Agencies kick off recruiting surge

“If you look historically at what’s happened with federal employment, when the country is under times of stress and challenged, that’s when the government has grown,” said John Palguta, vice president for policy at the nonprofit Partnership for Public Service. “The Depression, Korea, Vietnam, the Great Society. We forget about the role of government until it’s clear government has to be part of the solution.”
Palguta said he expects the government will hire as many as a half-million people over the next four years. And he expects the civilian workforce will increase from 1.9 million employees to 2.1 million — similar to the size of the government under presidents Ronald Reagan and George H.W. Bush.

And the dismal job outlook across the country is helping ensure that agencies get a large selection of candidates to draw from.
Darryl Perkinson, president of the Federal Managers Association and a Navy shipyard manager in Norfolk, Va., said his shipyard recently received 1,800 applicants to fill 160 apprentice positions. That’s twice as many people seeking to become electricians, pipe fitters, welders and metal inspectors than his shipyard has received in past years.
And those job candidates offer more skills than in the past, Perkinson said. Norfolk is hearing from welders and machinists laid off from the automotive industry, and pipe fitters and electricians who can’t find work in the building trade, he said.
“It helps us out a lot if someone has that skill set, since it takes us less time to train them,” Perkinson said. “And having that many people in the pool gives us a better opportunity to select the best and brightest.”

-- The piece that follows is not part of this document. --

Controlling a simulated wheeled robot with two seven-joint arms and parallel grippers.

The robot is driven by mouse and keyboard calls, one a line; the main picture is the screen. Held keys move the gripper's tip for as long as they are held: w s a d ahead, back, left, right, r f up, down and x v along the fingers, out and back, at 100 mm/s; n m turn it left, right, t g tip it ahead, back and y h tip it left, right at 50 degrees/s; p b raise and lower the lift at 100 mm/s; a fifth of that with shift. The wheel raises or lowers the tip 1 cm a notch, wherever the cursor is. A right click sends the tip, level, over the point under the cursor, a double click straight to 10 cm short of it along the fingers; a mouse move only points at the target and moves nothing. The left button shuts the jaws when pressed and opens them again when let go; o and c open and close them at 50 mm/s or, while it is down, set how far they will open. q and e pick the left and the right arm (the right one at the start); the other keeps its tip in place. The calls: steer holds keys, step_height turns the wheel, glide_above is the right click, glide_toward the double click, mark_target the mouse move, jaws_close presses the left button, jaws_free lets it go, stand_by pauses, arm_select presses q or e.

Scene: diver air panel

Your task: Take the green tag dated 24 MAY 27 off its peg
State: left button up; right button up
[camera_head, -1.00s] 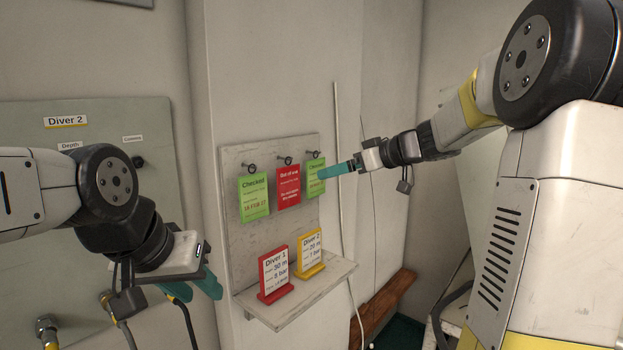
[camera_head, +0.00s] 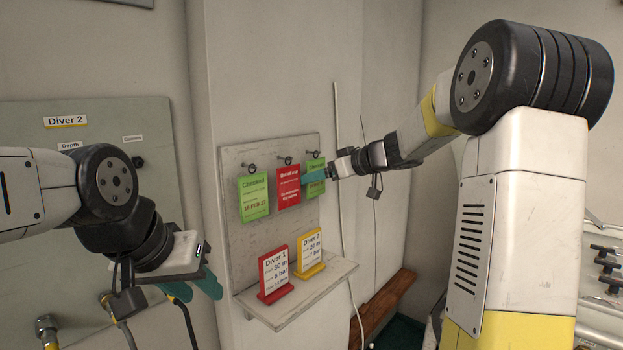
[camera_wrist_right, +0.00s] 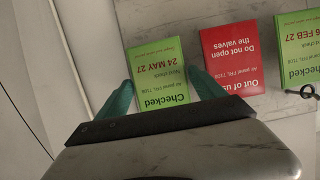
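The green tag dated 24 MAY 27 (camera_wrist_right: 158,68) hangs at the right end of the board's row and appears upside down in the right wrist view. In the head view the tag (camera_head: 316,166) is partly hidden by my right gripper (camera_head: 312,176). In the right wrist view my right gripper (camera_wrist_right: 160,78) is open, with one teal finger beside each side edge of the tag. I cannot tell whether either finger touches it. The tag's peg is hidden in the wrist view. My left gripper (camera_head: 194,290) is open and empty, low at the left.
A red tag (camera_head: 288,186) hangs immediately left, then another green tag (camera_head: 253,198). Below, a shelf (camera_head: 335,272) holds a red Diver 1 stand (camera_head: 274,275) and a yellow Diver 2 stand (camera_head: 310,255). A thin white pipe (camera_head: 337,130) runs down the wall right of the board (camera_head: 232,165).

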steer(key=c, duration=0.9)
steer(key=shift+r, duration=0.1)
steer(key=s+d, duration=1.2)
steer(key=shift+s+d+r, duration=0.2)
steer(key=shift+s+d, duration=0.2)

Navy Secretary Donald Winter said the Navy is hiring contract specialists and systems engineers, and in some cases, luring back former employees who had gone to the private sector. A combination of government benefits and concern about the private sector is making the Navy a more attractive employer, he said.
“We are growing,” Winter said. “Particularly in economic times like this, when you look at financial compensation and benefits, days off, as well as the stability available in the government, we can be competitive with industry.”
The Veterans Affairs Department is on a hiring spree as well. The department’s Veterans Health Administration plans to hire 55,000 employees — a 25 percent increase in its workforce — by the end of fiscal 2014. In this year alone, the agency aims to hire 3,500 registered nurses, 1,000 physicians and 300 human resources managers.
But since there’s a huge national demand for health care professionals, especially nurses, VA must compete hard for those candidates. To do that, the agency offers recruitment and retention incentives, such as scholarships, debt repayment and training programs, said Brian McVeigh, the Veterans Health Administration’s chief consultant for human resources. And VA increased the pay ranges for doctors and dentists in 2007, which has helped it stay competitive, he said.
VHA also wants to hire several thousand psychologists, social workers and other mental health professionals over the next five years, though McVeigh said exact numbers have not been set. “A lot of those [hires] is because of our increasing need to treat returning vets from Operation Iraqi Freedom and Afghanistan,” McVeigh said. “They’re returning with more serious polytraumatic injuries, and mental health needs.”
That mission of helping wounded veterans is another factor driving candidates to consider VA, McVeigh said. He believes the mission is one factor that keeps VA’s turnover rate for nurses below 10 percent, when turnover rates in the private sector are around 15 percent.
“It’s something people can relate to and feel strongly about,” McVeigh said.
President Barack Obama and his Cabinet have outlined some of their priorities that suggest where additional pockets of hiring will be in the near future:
• The Social Security Administration, to catch up on benefits claims backlogs.
• Intelligence agencies, to beef up staffs of interrogators, analysts, psychologists and people with in-demand language skills.
• The Environmental Protection Agency, for more enforcement and oversight staffs.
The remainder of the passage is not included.